O BARALHO DO JOGO DEMOCRÁTICO

            O filósofo Albert Camus em seu livro “O mito de Sísifo” escrito no início da Segunda Guerra mundial, descreve “o homem absurdo” como uma necessidade histórica. O mito é antigo, representado pelo rei de Corinto quando morto foi condenado pelo deus da morte, Hades, a rolar uma enorme pedra morro acima para expiar as suas culpas. Por isso, diante do castigo, do caos e das incertezas do presente, “A uma   certa altura do seu caminho, o homem absurdo é solicitado. A história não tem falta de religiões, nem de profetas, ainda que sem deuses”.

            O absurdo no entendimento geral é aquilo que contraria a lógica das coisas. Aparentemente é algo que acontece sem que possamos impedir. Uma ação inaceitável e, aparentemente fora de propósito, é absurda. No entanto, também é absurdo submeter-se ao sacrifício, quando seria possível arrancarmos das próprias contradições as respostas certas para as questões mal respondidas no passado.

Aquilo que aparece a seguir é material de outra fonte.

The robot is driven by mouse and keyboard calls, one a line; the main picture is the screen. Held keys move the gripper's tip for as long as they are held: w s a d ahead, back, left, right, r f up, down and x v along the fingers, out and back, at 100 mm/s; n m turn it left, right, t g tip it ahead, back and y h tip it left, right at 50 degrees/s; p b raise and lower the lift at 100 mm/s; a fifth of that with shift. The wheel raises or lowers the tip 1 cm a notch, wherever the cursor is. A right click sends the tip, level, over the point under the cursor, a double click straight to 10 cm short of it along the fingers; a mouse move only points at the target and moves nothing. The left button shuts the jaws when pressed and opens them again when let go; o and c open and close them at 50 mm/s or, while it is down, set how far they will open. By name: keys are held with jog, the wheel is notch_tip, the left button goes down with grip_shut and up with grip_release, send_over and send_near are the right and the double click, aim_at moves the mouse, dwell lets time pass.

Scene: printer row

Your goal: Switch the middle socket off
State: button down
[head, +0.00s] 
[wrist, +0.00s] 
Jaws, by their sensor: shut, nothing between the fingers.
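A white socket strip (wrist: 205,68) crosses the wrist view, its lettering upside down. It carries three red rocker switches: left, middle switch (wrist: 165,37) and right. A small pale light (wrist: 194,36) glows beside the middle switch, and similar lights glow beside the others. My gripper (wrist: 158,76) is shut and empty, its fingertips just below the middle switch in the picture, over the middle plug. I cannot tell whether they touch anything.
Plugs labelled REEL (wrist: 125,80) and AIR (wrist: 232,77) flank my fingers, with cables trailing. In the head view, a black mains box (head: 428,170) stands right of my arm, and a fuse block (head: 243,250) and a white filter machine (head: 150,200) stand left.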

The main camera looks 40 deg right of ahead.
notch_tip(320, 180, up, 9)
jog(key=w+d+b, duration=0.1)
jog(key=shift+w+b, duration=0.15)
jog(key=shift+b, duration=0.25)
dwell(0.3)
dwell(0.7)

          Vivemos um tempo em que reina a política do absurdo. Se por um lado o “demente político”, como o “deus da morte” impõe para uma sociedade submissa o castigo de rolar a pedra de Sísifo montanha acima, com a plena certeza que, antes de chegar ao topo ela rolará ao ponto de origem, do outro lado, existem os “sísifos” que sofrem, mas, em cada parada ou resvalo da pedra, refletem e se articulam para levar a pedra ao destino determinado.

            É no movimento dos contrários existente no mesmo processo absurdo, que as razões se fundamentam. Dizer que “tudo é falso” no absurdo político implantado pelos espantalhos da morte, é falsificar a própria afirmação. É preciso acreditar que o negativo também tem as suas verdades e, ao pô-las em prática, elas caem como sacrifícios nos ombros dos castigados.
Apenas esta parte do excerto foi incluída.